The picture I post every year:
(Start of rant) I have to say I don’t get the selfie craze. It seems to me that lots of people are going to look at their pictures when they get back home and say, “There’s me in front of the Eiffel Tower; there’s me in front of the Mona Lisa; there’s me in front something - don’t know what; there’s me at a café; there’s me at dinner the first night; there’s me at breakfast the next day; there’s me on some bridge across the Seine, there’s me in front of something else - don’t know what…“ ad infinitum, ad nauseum.
I know this is nothing new, but we saw thousands of people taking pictures of themselves in front of something actually interesting. Ugh. I know I’m old fashioned about this stuff (notice how many pictures on this blog have Laurie and/or me in them), but sheesh, that a person has a picture of something means they were there; is it necessary to prove it by including themselves? (End of rant)
Maybe worse, though: I saw a woman in the Decorative Arts exhibit who walked into each room, stopped long enough to take a picture and then moved to the next room, where she repeated the process. She is going to get home and have hundreds of pictures of things she could have actually seen at the Louvre.
Musée Nissam de Camondo
Continuing our Old Rooms Week, we went to the Musée Nissim de Camondo the next day. This home was built in the early 1900s by Comte Moïse Camondo to house and display his best-in-the-world collection of late 1700s furnishings. He inherited a house in the rather fashionable Monceau district of Paris, tore it down completely, and then designed and built a huge, beautiful home very much as if it had been built at the end of the 18th century. He loved that time, and dedicated his life to building this remarkable collection. Here are two rooms (full disclosure: I swiped the first two pictures from the museum’s website; photographs were not allowed, though I snuck a couple in the kitchen).
We’re getting ready to do a kitchen remodel when we return, and we got some good ideas:
Sadly, things turned out poorly for Comte de Camondo. He was forty when he married a twenty-year old woman, who gave him a son, Nissim, and a daughter, Beatrice, and then ran off with her horse trainer. When his son was killed in World War I, Moïse pretty much retired from life. He died in 1935, giving the house and his collection to France, which has maintained it since. Maybe it’s good that he died before the war, because his daughter, son-in-law and two grandchildren disappeared into Auschwitz and died there.

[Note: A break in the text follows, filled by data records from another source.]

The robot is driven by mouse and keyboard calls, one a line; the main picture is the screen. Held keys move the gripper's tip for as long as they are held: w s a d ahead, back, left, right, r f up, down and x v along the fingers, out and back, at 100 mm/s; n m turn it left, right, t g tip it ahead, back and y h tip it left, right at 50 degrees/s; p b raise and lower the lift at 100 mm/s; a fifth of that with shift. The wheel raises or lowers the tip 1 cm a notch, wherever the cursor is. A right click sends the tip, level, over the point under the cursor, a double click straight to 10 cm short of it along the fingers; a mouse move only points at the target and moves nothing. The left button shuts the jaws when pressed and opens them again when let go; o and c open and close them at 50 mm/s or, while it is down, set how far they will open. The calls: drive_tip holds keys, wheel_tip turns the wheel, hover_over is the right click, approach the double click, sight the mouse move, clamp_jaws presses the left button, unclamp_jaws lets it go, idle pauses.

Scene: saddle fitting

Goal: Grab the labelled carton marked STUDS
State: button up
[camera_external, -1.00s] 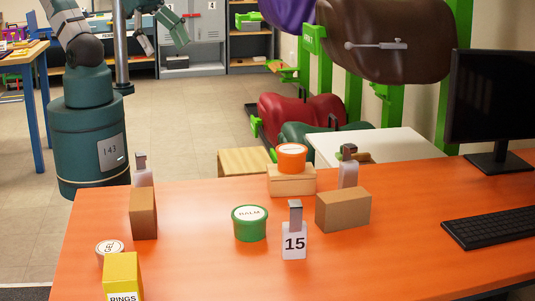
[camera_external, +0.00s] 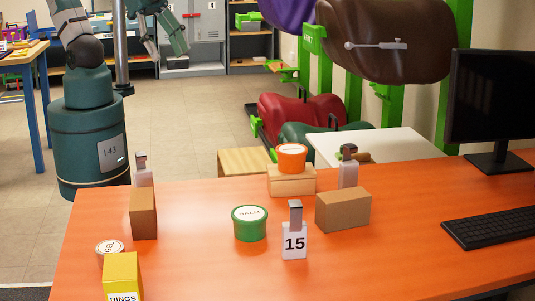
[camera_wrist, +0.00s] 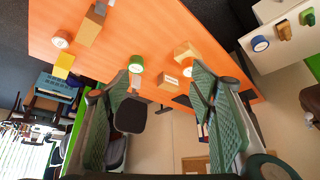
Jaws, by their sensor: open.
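No label reading STUDS is legible. A light box (camera_external: 291,181) bears an orange tub (camera_external: 291,157). In the wrist view, a carton (camera_wrist: 171,81) with a pale, unreadable label shows between the fingers, well beyond them. My gripper (camera_external: 167,51) is raised beyond the table at the upper left, open and empty; its spread fingers frame the wrist view (camera_wrist: 162,72).
A monitor (camera_external: 500,100) and keyboard (camera_external: 490,226) occupy the right. The front middle is clear.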

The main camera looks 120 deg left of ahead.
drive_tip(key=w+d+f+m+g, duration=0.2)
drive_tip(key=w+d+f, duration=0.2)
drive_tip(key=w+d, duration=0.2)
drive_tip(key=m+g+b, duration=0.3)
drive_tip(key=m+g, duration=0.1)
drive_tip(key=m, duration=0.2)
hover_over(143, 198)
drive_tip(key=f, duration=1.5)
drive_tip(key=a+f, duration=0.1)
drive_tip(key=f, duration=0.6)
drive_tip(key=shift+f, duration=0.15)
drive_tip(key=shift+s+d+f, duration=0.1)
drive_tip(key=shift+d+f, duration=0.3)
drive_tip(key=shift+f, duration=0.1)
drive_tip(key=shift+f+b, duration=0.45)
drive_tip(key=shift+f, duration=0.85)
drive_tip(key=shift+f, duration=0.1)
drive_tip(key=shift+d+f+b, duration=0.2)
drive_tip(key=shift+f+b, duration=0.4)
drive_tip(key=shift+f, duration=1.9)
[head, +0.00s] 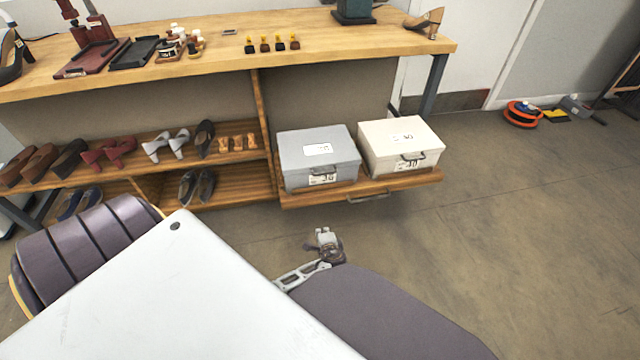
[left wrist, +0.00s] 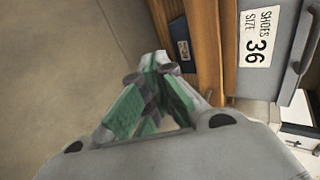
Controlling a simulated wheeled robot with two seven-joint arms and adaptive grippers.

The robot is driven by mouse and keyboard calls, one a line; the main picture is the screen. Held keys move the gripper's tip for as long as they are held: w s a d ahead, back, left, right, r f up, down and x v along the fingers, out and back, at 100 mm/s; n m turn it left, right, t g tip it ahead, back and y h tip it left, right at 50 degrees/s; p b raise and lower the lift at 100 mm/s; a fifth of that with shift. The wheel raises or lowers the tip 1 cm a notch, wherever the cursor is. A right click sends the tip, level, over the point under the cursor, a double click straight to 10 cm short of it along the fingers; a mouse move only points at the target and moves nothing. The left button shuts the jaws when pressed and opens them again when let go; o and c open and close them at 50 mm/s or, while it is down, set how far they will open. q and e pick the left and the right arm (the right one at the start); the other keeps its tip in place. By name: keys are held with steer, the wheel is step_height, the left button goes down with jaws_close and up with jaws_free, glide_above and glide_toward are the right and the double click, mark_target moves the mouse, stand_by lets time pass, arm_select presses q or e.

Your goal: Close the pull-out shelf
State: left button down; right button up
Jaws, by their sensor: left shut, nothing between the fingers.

We’ve wanted to visit the Musée Nissim de Camodo for quite a while and I’m glad we finally got it together to do so. If you have a couple hours in Paris that you’d like to do something low-key, I recommend this place. It’s an amazing look into a beautiful past.
One Last Church
There are a million churches in Paris it seems, and many are beautiful and all, we think, worth a look-see. The last thing we did was to peek into Eglise Saint Etienne du Mont, which is in the Latin Quarter. Now this church has some unusual features: the ancient tombstone of St. Genevieve, patronne saint of Paris; a bent nave (really, see the picture below), but what is most interesting is that it has the last and only jubé (“rood screen” in English) in Paris.
The jubé separates the parish congregation from the priests during a Mass. Why they needed to be separated I don’t know, nor did the revolutionaries who tore them down during the French Revolution. Somehow the one at St. Etienne du Mont survived, and it is beautiful.
For you, Margaret: said to be the most beautiful organ in Paris, and who are we to argue with that?
The curved nave:
I’ve got a few favorite churches in Paris, and St. Etienne du Mont joins them.